4 Keyes, 136; McNulty v. Hurd, 72 N. Y. 520; Glacius v. Fogel, 88 id. 434; Riggs v. Crag, 89 id. 479; Fiester v. Shepard, 92 id. 251; Lambert v. Craft, 98 id. 342; Matter of Ryder, 129 id. 640; Matter of Callahan, 152 id. 320, 324; Matter of Miles, 170 id. 75; Matter of Gibson, 176 id. 520, 528; Matter of Martin, 211 id. 328, 330; Dayton Surrogates [3d ed.] 489), although in accounting proceedings by a creditor equity had ordinarily complete jurisdiction to determine the title of the alleged creditor. (Misner v. Strong, 181 N. Y. 163.) Nor had the surrogates until 1895 power to determine the validity of claims of the estate against third persons, even though such third persons were parties to the accounting. (Matter of Underhill, 117 N. Y. 471; Meeks v. Meeks, 122 App. Div. 461, 462.) The surrogates' jurisdiction to determine in accounting proceedings claims of third persons to property claimed by the representatives of deceased persons was prior to 1910 also denied. (Matter of Thompson, 184 N. Y. 36; Matter of Gall, 182 id. 270, 278. Cf. Matter of McLaughlin, 158 App. Div. 952.)
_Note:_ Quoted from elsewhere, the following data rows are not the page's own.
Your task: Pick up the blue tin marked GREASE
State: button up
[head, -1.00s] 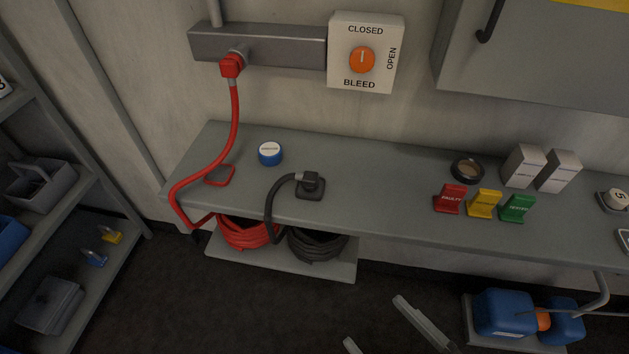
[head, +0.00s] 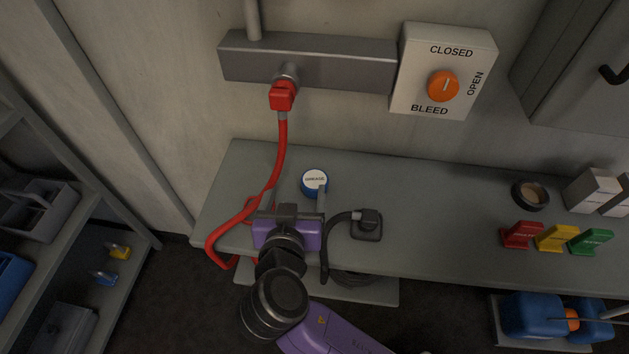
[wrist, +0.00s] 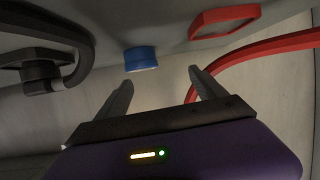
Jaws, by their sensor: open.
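The blue tin marked GREASE (head: 314,179) stands on the grey bench, its white lid label readable. My gripper (head: 295,201) is over the front part of the bench, on the near side of the tin. One finger overlaps the tin's lower edge in the head view. In the wrist view the tin (wrist: 140,60) shows beyond the two spread fingers (wrist: 160,80), nearer the left fingertip. The jaws are open with nothing between them. I cannot see any contact with the tin.
The red hose (head: 281,150) hangs from the wall rail and passes left of my gripper. A black plug with cable (head: 367,225) lies to its right. A black round dish (head: 530,195) and red, yellow and green tags sit farther right. The bench between is clear.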

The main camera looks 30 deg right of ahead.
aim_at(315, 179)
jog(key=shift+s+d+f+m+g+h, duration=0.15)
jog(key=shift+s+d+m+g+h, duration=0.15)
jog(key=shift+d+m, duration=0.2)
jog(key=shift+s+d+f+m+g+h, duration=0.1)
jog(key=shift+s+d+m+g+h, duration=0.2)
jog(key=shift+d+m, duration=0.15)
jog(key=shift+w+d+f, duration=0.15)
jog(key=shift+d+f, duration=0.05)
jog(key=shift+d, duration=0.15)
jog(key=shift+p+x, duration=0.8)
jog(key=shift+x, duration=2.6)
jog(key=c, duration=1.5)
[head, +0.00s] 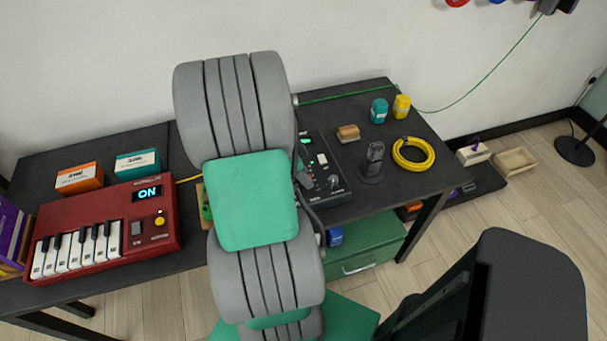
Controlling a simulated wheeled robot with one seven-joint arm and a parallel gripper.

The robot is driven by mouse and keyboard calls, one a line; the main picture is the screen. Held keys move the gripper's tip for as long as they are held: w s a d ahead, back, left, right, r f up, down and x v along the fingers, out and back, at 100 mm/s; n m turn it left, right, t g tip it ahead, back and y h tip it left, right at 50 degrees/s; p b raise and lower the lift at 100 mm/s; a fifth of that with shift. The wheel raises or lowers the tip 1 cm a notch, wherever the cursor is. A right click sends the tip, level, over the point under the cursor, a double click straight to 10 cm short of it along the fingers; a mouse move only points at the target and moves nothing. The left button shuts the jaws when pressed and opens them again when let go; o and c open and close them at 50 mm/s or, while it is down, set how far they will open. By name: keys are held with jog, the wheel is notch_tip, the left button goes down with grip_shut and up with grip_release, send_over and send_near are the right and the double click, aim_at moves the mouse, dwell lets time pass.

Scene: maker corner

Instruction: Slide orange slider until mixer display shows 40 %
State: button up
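The black mixer (334,190) lies on the dark table, just right of my arm. Its small green-lit display (305,141) is partly in view, but its reading is too small to make out. A white slider cap (322,159) and some knobs show on the mixer's top. I see no orange slider; my arm hides the mixer's left part. My gripper (304,180) shows only as a dark part at the mixer's left side, mostly hidden behind my grey and green arm. I cannot tell whether its fingers are open or touch anything.
A red keyboard (150,245) reading ON stands left, with orange (79,180) and teal (137,163) boxes behind it. Right of the mixer are a dark upright device (374,160), a wooden block (348,133), teal (379,110) and yellow (402,106) items, and a yellow cable coil (413,154).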

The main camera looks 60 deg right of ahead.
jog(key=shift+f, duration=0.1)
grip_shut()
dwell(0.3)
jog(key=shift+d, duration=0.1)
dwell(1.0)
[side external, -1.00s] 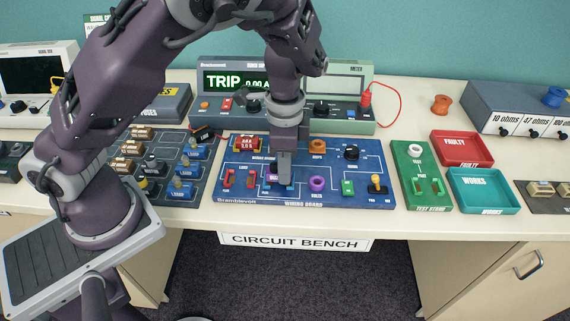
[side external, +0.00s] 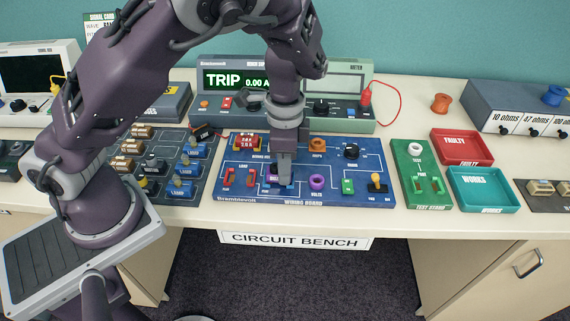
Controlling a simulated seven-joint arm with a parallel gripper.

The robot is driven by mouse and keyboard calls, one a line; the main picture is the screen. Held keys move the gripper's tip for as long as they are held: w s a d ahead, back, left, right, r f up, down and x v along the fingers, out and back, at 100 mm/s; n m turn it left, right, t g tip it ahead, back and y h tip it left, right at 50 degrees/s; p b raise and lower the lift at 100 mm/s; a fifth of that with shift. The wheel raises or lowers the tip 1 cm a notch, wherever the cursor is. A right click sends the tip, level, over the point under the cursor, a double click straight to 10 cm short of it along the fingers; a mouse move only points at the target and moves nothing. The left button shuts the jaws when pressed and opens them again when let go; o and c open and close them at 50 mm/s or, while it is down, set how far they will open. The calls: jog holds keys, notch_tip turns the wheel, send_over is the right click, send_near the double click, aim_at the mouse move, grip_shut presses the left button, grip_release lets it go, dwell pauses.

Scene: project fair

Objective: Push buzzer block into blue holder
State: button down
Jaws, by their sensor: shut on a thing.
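My gripper (side external: 284,182) points straight down over the lower middle of the blue wiring board (side external: 335,196). Its fingers are shut on the small dark purple buzzer block (side external: 273,179), of which only a labelled part shows to the left of the fingers. The block is low, at about the board's surface. The fingers hide most of it and the holder beneath it, so I cannot tell whether it is seated in the blue holder.
On the board, red clips (side external: 228,178) lie left of my gripper and a purple ring (side external: 317,183) lies close on its right. A dark board with several parts (side external: 182,188) stands left. A green test stand (side external: 416,190) and red (side external: 462,148) and teal trays (side external: 484,189) stand right.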

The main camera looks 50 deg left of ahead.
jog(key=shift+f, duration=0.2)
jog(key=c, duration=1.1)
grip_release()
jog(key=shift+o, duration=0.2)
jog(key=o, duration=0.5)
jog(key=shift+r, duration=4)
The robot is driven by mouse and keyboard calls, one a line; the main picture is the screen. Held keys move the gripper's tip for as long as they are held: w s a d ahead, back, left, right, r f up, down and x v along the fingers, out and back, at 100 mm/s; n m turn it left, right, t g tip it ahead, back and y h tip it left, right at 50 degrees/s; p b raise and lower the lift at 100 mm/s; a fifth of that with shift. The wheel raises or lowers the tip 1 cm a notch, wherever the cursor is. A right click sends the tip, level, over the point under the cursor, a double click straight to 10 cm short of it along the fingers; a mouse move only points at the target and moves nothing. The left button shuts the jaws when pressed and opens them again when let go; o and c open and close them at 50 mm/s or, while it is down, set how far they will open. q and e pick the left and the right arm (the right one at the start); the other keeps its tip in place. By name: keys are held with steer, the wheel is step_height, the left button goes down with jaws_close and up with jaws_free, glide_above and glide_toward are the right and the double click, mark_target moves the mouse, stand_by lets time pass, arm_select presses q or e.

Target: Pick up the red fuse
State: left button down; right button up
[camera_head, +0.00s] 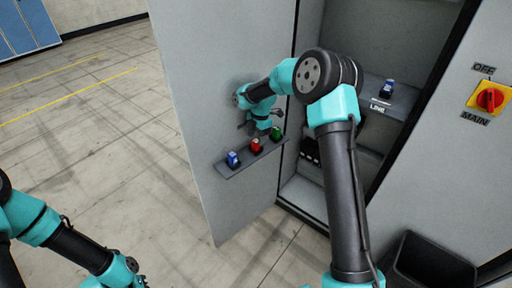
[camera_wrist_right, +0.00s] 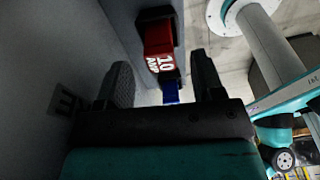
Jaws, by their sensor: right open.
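The red fuse (camera_head: 256,146) stands on a narrow grey shelf (camera_head: 232,171) on the open cabinet door, between a blue fuse (camera_head: 233,159) and a green fuse (camera_head: 276,133). My right gripper (camera_head: 264,122) is just above the shelf, close to the red and green fuses. In the right wrist view the open right gripper (camera_wrist_right: 162,68) has its fingers apart with nothing held. The red fuse (camera_wrist_right: 158,42) shows there ahead of the fingers, with white lettering, and the blue fuse (camera_wrist_right: 171,92) shows between them. My left gripper is not visible.
The cabinet door (camera_head: 195,80) stands open behind the shelf. Inside the cabinet another blue fuse (camera_head: 387,88) sits on a panel marked LINE. A red and yellow main switch (camera_head: 490,98) is at the right. A dark bin (camera_head: 430,265) stands below.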

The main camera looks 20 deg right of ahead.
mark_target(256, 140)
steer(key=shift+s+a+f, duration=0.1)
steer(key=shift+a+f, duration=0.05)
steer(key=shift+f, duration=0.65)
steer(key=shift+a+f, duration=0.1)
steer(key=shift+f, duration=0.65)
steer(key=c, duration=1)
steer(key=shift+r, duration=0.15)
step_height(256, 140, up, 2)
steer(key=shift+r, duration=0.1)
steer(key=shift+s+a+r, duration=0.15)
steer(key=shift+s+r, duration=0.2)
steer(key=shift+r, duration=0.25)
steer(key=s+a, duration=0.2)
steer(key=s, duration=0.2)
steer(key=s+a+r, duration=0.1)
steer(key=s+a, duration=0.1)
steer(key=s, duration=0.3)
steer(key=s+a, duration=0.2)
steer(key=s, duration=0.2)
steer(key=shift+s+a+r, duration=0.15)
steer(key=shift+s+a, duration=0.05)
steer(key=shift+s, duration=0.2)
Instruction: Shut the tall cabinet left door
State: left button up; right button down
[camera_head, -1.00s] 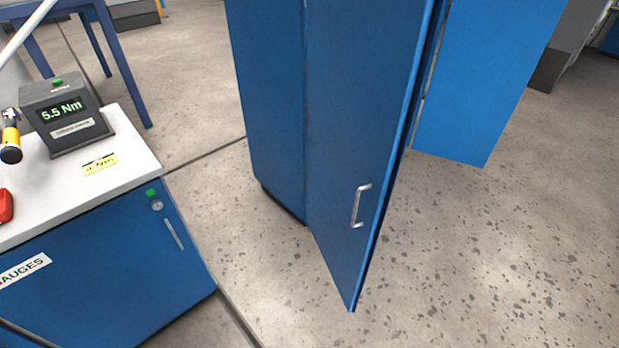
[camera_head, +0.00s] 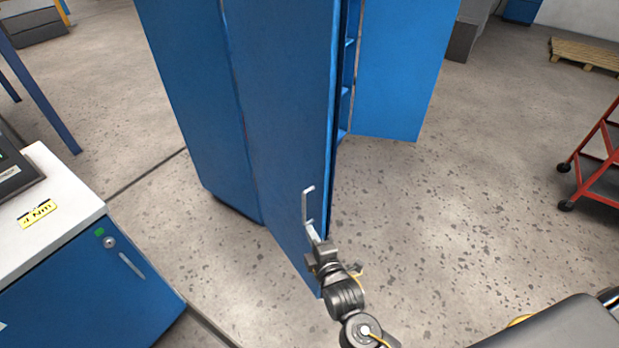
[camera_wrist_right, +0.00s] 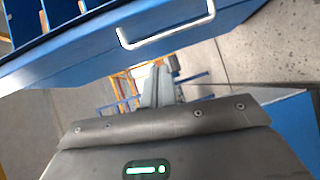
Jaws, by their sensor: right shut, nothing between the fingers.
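The tall blue cabinet (camera_head: 190,100) stands with its left door (camera_head: 285,130) swung open toward me. The door has a silver bar handle (camera_head: 307,205) on its outer face near the free edge. My right gripper (camera_head: 315,234) is shut and empty, just below the handle and in front of the door's outer face. I cannot tell whether it touches either. In the right wrist view the shut fingers (camera_wrist_right: 160,87) point forward, with the handle (camera_wrist_right: 165,36) and door (camera_wrist_right: 90,52) above them. My left gripper is not in view.
The cabinet's right door (camera_head: 402,70) also stands open, with shelves (camera_head: 350,65) showing between the doors. A blue workbench with a white top (camera_head: 60,225) is at the left. A red cart (camera_head: 600,165) is at the right. The floor before the cabinet is clear.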

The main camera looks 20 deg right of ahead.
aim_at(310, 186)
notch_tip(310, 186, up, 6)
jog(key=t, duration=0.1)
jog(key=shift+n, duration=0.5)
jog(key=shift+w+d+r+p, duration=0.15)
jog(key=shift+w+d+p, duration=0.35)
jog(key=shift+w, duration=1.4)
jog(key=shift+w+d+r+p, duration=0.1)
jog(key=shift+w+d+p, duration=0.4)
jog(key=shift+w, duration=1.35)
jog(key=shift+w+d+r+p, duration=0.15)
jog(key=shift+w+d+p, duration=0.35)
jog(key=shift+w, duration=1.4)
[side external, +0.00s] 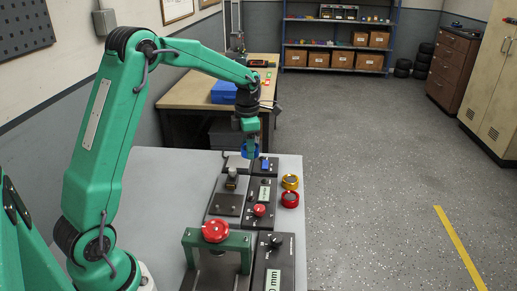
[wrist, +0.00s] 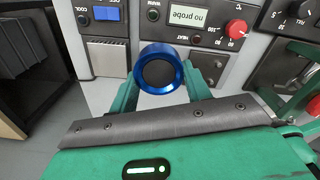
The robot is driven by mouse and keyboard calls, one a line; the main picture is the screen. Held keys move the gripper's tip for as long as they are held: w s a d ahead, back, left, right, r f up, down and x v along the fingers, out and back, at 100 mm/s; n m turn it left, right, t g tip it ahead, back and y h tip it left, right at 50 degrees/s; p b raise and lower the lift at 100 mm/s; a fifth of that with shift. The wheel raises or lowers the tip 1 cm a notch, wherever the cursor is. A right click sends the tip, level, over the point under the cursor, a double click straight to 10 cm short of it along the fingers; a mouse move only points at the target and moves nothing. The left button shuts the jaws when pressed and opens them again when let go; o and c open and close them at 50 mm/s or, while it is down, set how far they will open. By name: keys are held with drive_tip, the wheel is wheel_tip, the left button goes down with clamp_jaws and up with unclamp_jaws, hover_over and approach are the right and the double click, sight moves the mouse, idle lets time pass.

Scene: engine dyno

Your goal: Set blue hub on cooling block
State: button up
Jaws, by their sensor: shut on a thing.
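The blue hub (wrist: 160,70) is a ring with a dark centre, held between the two green fingers of my gripper (wrist: 158,88). In the side view the hub (side external: 250,153) hangs under my gripper (side external: 250,147) near the far end of the grey bench, partly covered by the fingers. The cooling block (wrist: 107,58) is a pale, finned metal block beside the "COOL" label, left of the hub in the wrist view. In the side view the block (side external: 235,161) lies just left of the hub. The hub appears apart from the block; its height above it is unclear.
A green frame with a red top (side external: 216,231) stands nearer. Yellow (side external: 290,181) and red (side external: 290,199) rings lie at the bench's right edge.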

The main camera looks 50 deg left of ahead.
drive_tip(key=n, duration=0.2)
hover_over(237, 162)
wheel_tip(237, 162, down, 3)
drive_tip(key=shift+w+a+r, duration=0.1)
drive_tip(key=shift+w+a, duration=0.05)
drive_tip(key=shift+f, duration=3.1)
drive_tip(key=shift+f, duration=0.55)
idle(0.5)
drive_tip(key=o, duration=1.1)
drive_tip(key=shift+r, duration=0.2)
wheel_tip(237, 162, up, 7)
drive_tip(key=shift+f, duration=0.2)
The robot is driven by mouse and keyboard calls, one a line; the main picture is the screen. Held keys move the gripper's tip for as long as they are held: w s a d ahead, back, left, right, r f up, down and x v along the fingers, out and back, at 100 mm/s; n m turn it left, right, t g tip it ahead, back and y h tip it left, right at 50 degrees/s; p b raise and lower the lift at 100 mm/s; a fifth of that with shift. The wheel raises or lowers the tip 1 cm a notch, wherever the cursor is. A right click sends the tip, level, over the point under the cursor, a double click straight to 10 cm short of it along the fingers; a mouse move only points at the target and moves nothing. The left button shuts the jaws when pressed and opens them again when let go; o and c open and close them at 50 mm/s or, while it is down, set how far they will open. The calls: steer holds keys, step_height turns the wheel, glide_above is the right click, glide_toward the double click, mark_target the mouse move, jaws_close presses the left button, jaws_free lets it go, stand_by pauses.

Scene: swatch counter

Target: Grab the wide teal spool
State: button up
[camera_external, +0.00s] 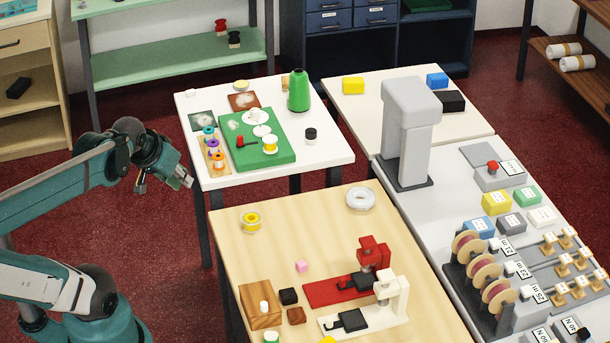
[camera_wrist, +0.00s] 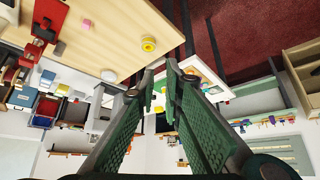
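A small teal-topped spool (camera_external: 208,133) stands at the far end of a wooden strip (camera_external: 226,168) on the white table (camera_external: 310,165). A purple spool (camera_external: 213,146) and an orange spool (camera_external: 218,159) stand in line with it. I cannot tell whether it is the wide one. My gripper (camera_external: 165,183) is in the air left of the white table, apart from the spools. It is open and empty; its two fingers also show apart in the wrist view (camera_wrist: 160,72). I cannot make out the teal spool in the wrist view.
A green mat (camera_external: 284,157) with a yellow spool (camera_external: 270,144) lies beside the strip. The wooden table (camera_external: 330,223) in front holds a yellow spool (camera_external: 251,221), a white ring (camera_external: 361,198) and red and white machines.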

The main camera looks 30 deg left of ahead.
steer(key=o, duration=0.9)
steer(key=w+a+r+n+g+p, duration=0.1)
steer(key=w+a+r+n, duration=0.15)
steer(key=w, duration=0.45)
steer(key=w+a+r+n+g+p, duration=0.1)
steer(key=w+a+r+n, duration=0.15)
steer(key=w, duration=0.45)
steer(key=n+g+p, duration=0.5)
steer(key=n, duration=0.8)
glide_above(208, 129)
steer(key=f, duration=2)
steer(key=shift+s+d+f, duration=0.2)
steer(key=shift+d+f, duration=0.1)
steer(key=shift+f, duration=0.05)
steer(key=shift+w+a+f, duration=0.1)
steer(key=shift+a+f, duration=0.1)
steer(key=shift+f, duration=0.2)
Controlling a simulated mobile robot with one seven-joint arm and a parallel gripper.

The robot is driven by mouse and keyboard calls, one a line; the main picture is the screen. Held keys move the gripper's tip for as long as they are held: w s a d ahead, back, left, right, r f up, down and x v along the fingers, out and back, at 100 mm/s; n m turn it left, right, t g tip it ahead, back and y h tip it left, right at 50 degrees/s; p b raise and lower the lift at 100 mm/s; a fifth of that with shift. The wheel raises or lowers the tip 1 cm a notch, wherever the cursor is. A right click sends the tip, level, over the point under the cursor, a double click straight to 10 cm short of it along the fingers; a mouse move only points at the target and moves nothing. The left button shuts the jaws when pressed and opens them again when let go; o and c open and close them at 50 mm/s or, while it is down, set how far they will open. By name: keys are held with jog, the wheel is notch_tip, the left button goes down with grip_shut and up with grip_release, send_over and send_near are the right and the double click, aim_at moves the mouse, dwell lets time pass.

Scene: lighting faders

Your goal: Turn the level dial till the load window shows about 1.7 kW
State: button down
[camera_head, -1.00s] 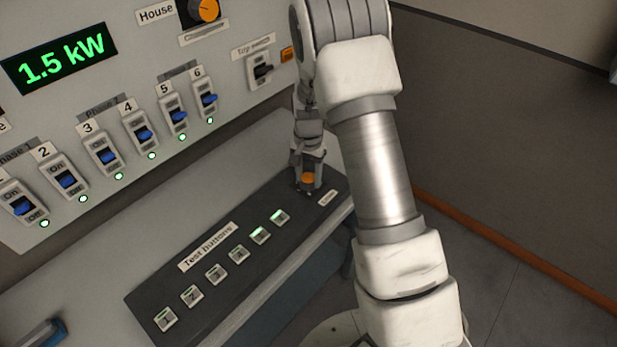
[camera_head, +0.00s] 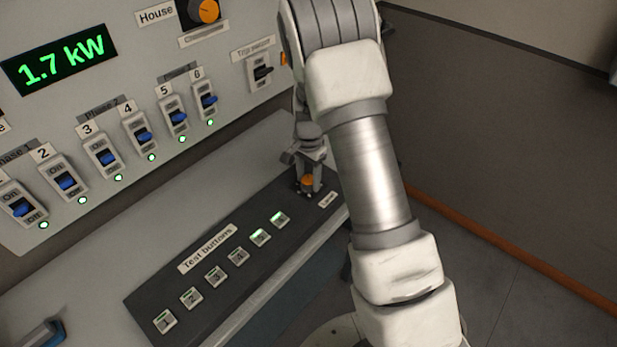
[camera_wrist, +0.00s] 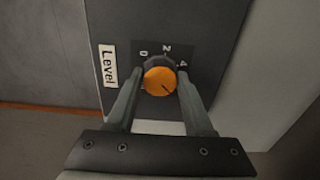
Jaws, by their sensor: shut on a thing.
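The level dial (camera_head: 307,182) is an orange-topped knob at the far right end of the dark button panel. In the wrist view the dial (camera_wrist: 160,80) sits beside a "Level" label (camera_wrist: 109,66), with scale marks 0, 2 and 4 around it; a dark pointer line shows on its top. My gripper (camera_wrist: 158,90) has a finger on each side of the dial and is shut on it. In the head view my gripper (camera_head: 306,172) comes down on the dial from above. The load window (camera_head: 60,60) at the upper left reads 1.7 kW in green.
The panel has a row of test buttons (camera_head: 238,256), two of them lit green. Blue-handled breakers (camera_head: 107,158) with lit green lamps line the wall board. A trip switch (camera_head: 262,72) and an orange-and-black selector (camera_head: 207,10) are above.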

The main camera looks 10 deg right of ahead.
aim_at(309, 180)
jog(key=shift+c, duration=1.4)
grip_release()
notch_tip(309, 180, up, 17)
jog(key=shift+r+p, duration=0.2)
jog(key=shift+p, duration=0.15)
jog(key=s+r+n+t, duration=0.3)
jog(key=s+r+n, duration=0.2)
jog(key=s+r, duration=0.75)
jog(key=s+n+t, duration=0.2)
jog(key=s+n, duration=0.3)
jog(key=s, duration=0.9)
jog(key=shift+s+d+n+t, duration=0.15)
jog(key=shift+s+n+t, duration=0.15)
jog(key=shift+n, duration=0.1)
The surrogates' equitable powers over the proceeds of lands sold under a testamentary power and brought into court, for example, were very restricted prior to the year 1914 (Matter of McComb, 117 N. Y. 378, 382), unless there was a conversion effect ed by the will. (Matter of Caldwell, 188 N. Y. 115.) A surrogate had, until recently, no adequate power to pass upon the validity of a devise. It was, however, then held that where a testator undertook to create a trust in which the real and the personal property were inseparably blended, the surrogate had power to construe such clause and declare the trust invalid and void in so far as it affects the personal property of testator. (Matter of Trotter, 182 N. Y. 465.) It will be remembered that until 1850 the surrogates had no jurisdiction whatever overthe accounts of testamentary trustees. (Laws of 1850, chap.. 272; Matter of Runk, 200 N. Y. 447; Matter of Hawley, 104 id. 250.)